_TASK TO COMPLETE_
The entries below contain a line with "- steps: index" and a line with "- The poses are". Retype exactly everything from the first down to the second, both included, and nothing else.

_STORED ROWS_
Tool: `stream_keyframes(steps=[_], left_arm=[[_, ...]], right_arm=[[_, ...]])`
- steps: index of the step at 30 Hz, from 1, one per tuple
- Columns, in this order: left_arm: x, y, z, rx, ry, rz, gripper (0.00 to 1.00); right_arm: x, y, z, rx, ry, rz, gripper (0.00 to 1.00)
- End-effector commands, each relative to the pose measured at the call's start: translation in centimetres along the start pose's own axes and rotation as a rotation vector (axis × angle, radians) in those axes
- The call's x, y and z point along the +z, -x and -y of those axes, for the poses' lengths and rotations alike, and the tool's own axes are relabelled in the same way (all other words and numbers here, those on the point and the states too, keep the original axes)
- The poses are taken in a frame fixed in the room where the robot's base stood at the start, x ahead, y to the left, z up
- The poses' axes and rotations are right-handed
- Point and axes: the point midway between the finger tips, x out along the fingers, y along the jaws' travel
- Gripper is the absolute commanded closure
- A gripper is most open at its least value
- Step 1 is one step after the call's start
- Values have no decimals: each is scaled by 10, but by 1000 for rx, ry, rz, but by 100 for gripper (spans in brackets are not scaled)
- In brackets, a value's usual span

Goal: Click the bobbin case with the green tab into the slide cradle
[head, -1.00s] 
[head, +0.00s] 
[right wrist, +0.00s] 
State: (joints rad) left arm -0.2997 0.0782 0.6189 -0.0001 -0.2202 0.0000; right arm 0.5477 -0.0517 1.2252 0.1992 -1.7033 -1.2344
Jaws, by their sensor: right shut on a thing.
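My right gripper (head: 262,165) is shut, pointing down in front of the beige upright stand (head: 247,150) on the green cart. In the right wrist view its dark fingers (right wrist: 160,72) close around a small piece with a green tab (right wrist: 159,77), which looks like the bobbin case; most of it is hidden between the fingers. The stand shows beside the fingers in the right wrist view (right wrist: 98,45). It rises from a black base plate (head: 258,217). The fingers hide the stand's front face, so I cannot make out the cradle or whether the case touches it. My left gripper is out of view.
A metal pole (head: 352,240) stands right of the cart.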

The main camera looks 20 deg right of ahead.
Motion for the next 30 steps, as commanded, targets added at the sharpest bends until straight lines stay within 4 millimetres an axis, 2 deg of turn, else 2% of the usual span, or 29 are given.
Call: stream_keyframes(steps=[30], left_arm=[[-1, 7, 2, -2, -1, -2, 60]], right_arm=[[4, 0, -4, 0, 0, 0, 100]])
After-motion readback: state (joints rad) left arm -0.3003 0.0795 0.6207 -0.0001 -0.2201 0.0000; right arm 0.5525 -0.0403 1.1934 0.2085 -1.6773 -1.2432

* * *

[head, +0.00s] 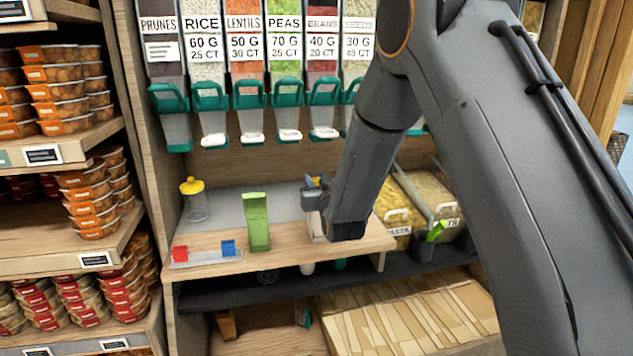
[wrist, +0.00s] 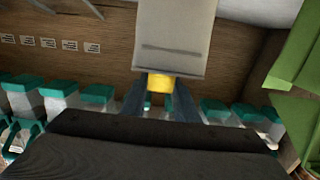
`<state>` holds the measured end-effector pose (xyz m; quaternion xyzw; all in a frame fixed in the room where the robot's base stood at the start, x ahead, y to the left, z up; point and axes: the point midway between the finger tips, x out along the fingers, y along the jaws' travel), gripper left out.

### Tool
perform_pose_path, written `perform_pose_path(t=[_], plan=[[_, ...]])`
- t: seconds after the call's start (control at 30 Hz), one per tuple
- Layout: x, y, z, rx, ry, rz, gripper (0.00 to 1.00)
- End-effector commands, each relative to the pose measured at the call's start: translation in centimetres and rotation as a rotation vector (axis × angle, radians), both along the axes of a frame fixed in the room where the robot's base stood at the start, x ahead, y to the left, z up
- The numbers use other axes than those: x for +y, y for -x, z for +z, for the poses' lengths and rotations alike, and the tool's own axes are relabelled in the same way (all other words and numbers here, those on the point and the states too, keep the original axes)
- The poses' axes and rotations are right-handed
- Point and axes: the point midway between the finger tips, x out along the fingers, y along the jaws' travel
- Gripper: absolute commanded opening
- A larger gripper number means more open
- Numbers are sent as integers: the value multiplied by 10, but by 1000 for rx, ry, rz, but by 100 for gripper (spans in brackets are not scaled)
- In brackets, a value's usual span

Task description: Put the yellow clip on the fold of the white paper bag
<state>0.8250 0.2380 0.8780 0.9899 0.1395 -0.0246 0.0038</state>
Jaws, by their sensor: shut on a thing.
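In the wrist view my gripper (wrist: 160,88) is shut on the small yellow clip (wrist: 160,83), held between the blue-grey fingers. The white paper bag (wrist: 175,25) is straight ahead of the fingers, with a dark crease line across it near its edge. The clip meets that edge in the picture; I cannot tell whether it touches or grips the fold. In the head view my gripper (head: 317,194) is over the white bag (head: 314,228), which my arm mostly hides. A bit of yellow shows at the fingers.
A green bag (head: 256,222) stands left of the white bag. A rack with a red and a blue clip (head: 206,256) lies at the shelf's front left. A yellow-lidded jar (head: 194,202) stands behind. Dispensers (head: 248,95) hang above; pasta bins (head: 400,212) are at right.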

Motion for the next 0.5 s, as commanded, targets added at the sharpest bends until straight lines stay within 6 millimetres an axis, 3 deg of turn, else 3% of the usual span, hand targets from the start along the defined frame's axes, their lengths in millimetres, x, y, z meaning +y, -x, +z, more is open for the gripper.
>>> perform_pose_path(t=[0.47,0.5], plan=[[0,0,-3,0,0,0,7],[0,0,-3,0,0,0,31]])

_REPLY_
- steps: index of the step at 30 Hz, from 1, one per tuple
- Columns, in this order: left_arm: x, y, z, rx, ry, rz, gripper (0.00 to 1.00); right_arm: x, y, z, rx, ry, rz, gripper (0.00 to 1.00)
- End-effector commands, each relative to the pose measured at the call's start: translation in centimetres along the start pose's own axes and rotation as a rotation vector (axis × angle, radians) in those axes
- The call's x, y and z point along the +z, -x and -y of those axes, for the poses' lengths and rotations alike, and the tool's own axes are relabelled in the same way (all other words and numbers here, those on the point and the states too, keep the original axes)
- The poses are taken in a frame fixed in the room where the robot's base stood at the start, x ahead, y to the left, z up

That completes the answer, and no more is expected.